From student papers to national headlines


It is October of 1969 and you are Paul McCartney spending a relaxing couple of weeks on your Scottish farm. Tired of the unrivalled invasive fame, you are finally taking a breath of fresh air — until a barrage of reporters batter down this safe haven insisting that you prove you are alive. Anyone in this scenario would be bewildered. 


This was not just a short-lived fad either, as it has survived to become one of the most enduring conspiracy theories of recent history, with believers existing in the same sceptical club as those partial to a faked moon landing. Even today as you scroll through the comments underneath any YouTube video about the Beatles, it won’t take long to come across someone claiming that the real Paul McCartney died in 1966. While it is likely that some are satirical, the unrelenting input from channels dedicated to this conspiracy suggests that although Paul McCartney continues to live on as himself, this is not enough to convince everybody that he isn’t an imposter. 


The scene is worth setting to understand just how this baffling rumour could unravel to such international attention. By 1966, the Beatles had caught more hearts, eyes, and ears than anyone prior, and amongst the frenzy that this naturally caused, they decided to stop touring. Suddenly, the publicity machine had withered to a more reclusive existence, coinciding with the sophistication of their album output. Each line to every song became something to be analysed with intensity. Paul crashed a moped while cruising around on the Wirral, leaving him with a broken tooth, a sliced lip, and the subject of rumours about his worsening health.
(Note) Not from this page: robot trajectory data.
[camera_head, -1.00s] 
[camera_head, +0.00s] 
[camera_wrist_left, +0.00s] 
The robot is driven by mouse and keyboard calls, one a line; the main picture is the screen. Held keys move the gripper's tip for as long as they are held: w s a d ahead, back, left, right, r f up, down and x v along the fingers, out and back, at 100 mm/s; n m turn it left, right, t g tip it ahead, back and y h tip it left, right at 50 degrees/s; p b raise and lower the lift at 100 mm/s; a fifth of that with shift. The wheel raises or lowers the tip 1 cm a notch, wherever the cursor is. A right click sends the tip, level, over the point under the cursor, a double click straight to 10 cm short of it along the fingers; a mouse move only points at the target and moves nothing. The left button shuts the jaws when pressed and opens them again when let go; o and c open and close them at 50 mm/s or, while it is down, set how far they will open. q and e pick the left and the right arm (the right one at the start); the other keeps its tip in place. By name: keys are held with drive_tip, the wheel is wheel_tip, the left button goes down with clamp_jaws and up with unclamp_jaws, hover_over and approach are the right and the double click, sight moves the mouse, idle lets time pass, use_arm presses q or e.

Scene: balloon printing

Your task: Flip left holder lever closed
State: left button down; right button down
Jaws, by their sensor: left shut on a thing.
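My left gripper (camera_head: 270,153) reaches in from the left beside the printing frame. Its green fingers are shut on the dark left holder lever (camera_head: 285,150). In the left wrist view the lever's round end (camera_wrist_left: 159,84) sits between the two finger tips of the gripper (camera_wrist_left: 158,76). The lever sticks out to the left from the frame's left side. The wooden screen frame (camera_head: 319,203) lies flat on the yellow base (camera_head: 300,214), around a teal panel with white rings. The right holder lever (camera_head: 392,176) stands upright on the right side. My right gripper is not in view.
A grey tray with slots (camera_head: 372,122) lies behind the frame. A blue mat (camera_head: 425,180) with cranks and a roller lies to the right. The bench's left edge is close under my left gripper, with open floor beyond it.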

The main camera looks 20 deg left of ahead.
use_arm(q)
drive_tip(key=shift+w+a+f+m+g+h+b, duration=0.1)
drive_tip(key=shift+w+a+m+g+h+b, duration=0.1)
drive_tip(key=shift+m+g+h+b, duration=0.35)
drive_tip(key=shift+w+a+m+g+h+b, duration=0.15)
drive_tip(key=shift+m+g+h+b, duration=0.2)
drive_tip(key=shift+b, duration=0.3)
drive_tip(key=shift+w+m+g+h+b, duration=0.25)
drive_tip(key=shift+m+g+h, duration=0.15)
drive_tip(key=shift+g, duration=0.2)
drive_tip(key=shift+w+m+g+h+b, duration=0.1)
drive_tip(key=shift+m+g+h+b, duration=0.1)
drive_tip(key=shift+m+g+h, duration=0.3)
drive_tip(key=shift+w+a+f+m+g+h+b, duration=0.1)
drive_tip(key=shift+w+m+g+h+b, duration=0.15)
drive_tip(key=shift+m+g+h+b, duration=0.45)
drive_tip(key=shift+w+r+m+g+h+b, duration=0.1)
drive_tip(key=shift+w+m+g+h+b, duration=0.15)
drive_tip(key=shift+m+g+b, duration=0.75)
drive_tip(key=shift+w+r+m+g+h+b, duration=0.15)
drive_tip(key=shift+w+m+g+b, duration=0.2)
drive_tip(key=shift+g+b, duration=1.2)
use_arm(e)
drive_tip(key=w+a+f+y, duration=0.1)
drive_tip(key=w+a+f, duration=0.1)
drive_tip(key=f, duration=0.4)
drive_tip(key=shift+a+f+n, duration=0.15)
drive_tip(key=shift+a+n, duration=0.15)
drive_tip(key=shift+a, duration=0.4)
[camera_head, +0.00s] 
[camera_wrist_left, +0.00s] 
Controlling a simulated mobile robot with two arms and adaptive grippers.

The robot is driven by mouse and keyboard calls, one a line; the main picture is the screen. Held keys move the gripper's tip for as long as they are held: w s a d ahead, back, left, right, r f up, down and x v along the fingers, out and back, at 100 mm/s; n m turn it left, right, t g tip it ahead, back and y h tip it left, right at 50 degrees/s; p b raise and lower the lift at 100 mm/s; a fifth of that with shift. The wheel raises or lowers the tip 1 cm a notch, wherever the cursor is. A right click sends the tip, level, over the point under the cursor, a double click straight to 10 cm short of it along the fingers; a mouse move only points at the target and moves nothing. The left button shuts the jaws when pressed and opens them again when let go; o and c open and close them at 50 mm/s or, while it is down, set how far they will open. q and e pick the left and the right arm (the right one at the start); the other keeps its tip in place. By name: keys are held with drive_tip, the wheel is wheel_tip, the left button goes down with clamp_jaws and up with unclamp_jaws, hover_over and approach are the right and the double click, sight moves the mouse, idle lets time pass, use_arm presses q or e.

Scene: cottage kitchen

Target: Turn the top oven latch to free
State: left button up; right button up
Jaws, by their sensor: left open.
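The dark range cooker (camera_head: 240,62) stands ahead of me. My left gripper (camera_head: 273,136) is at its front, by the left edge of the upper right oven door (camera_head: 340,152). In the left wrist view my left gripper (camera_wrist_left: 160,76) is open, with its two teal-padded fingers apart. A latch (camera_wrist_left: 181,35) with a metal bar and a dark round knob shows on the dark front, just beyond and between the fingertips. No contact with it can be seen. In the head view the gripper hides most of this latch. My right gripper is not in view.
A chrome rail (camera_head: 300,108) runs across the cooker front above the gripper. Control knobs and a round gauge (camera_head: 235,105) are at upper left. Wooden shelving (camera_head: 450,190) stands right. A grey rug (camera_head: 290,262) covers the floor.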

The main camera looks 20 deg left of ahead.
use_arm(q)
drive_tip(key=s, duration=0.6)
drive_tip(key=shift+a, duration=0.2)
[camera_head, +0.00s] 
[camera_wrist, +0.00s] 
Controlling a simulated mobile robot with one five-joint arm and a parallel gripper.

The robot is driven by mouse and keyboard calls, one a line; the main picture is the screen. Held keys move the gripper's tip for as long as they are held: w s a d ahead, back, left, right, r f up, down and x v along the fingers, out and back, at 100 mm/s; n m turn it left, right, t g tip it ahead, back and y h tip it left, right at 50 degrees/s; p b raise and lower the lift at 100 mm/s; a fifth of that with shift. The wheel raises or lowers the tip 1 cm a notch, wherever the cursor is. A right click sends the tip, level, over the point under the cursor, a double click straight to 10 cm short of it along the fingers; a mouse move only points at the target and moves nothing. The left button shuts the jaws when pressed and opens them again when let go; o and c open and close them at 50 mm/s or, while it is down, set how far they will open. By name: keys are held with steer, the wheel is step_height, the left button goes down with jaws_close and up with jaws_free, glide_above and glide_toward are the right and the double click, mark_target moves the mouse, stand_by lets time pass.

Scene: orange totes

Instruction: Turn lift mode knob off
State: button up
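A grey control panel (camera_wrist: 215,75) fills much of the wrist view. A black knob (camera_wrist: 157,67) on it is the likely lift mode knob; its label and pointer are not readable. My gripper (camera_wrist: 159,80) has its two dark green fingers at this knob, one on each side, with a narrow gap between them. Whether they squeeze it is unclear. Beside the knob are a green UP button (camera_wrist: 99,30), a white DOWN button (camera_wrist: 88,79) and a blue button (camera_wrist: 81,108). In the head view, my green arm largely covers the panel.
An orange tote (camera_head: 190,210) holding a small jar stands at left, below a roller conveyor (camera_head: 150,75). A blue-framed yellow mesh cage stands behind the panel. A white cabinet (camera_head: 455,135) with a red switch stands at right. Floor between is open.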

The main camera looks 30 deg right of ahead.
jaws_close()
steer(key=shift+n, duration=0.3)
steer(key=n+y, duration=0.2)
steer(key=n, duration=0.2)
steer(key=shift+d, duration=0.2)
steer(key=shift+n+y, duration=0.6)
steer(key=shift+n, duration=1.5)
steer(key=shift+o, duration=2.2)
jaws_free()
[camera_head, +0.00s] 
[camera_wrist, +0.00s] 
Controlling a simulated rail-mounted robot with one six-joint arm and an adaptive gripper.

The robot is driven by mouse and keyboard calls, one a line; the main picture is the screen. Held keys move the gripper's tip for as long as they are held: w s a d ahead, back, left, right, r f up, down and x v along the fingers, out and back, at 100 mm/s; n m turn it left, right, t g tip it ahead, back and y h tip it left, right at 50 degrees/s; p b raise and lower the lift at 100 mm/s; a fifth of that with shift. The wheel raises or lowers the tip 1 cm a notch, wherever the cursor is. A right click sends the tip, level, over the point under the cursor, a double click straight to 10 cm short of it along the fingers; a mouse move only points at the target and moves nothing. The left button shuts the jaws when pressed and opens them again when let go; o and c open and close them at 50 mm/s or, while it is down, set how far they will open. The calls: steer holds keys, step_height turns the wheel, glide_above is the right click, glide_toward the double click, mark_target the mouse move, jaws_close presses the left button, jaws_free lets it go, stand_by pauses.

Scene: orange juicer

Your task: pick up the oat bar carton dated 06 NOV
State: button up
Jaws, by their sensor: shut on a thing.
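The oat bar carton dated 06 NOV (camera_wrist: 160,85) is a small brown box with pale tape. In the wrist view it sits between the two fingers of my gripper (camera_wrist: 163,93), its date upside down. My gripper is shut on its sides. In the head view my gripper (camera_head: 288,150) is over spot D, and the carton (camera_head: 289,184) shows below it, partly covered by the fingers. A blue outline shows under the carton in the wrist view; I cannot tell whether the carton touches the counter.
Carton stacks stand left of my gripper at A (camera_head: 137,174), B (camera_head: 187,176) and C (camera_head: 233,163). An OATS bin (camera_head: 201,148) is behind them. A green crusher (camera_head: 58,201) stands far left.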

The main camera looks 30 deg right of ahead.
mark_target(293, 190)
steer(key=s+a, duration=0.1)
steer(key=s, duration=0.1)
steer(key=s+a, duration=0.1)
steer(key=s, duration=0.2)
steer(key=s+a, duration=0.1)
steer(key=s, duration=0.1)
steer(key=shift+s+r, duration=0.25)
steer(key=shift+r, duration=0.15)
By January of 1967, icy conditions on the M1 had caused many to claim that he had been killed in a car crash. 


And so by 1969, rumours about the well-being — and aliveness — of Paul McCartney had been spinning on the mill for some time. However, this year would bring a new and almighty gust of wind when the Drake University student paper published an article analysing the fatal clues from recent Beatles albums. These hidden messages were uncovered by playing the band’s songs backwards, such as the White Album’s avant-garde track ‘Revolution 9’ in which a slurring “turn me on, dead man” can be heard. Sgt Pepper’s Lonely Hearts Club Band was also littered with clues of Paul’s demise: he faces the opposite way to his bandmates on the reverse cover, fingers point to specific lyrics referring to a car accident, and the ‘OPD’ badge he wears naturally means ‘Officially Pronounced Dead’. These campus rumours reached international attention when student writer Fred LaBour of The Michigan Daily published a review of Abbey Road, highlighting the fresh ‘Paul is Dead’ evidence brought forward by this new album. 


In this article, the official story was set: on a cold night Paul McCartney stormed out of the studio, drove away in his car and wound up dead in a car crash. To shelter the adoring Beatles fans from the heart-wrenching news, the band teamed up with MI5 to find a left-handed bassist lookalike with equal songwriting skill. The winner, and incoming Paul McCartney, was an orphan named William Campbell. Overcome by guilt, the surviving Beatles left clues to vent their sadness at the loss of their dear friend. Like many of the previous albums, Paul stood out on the cover of Abbey Road, going barefoot across that famous zebra crossing with a slightly out-of-step cadence to his stride. 


Believers contented themselves with a reality in which Paul’s family reacted to this replacement with the surprisingly stoic mindset of ‘well, he’s not our Paul but he’ll do!’ True belief defies logic. However, in the counter-cultural era that questioned the facts relayed by the ‘establishment’, the window of plausibility undoubtedly opened wider. Popular music had become synonymous with secret messages, fuelled by the idea that anything with such enormous reach must be spreading a hidden agenda. A perverse reading of the Beatles’ White Album led Charles Manson to believe that the band was in tune with his desire to instigate an apocalyptic race war. Mass influence seems nothing short of scary. 

The theory is a testament to the bizarre reality that disinformation carries. Even in light of LaBour’s confession that he invented many of the clues detailed in his seminal article, the student paper’s publication still has many today claiming that they are not fooled by the deceiving ‘Faul’. 


Has anyone else noticed that [insert famous musician] is looking a little different lately?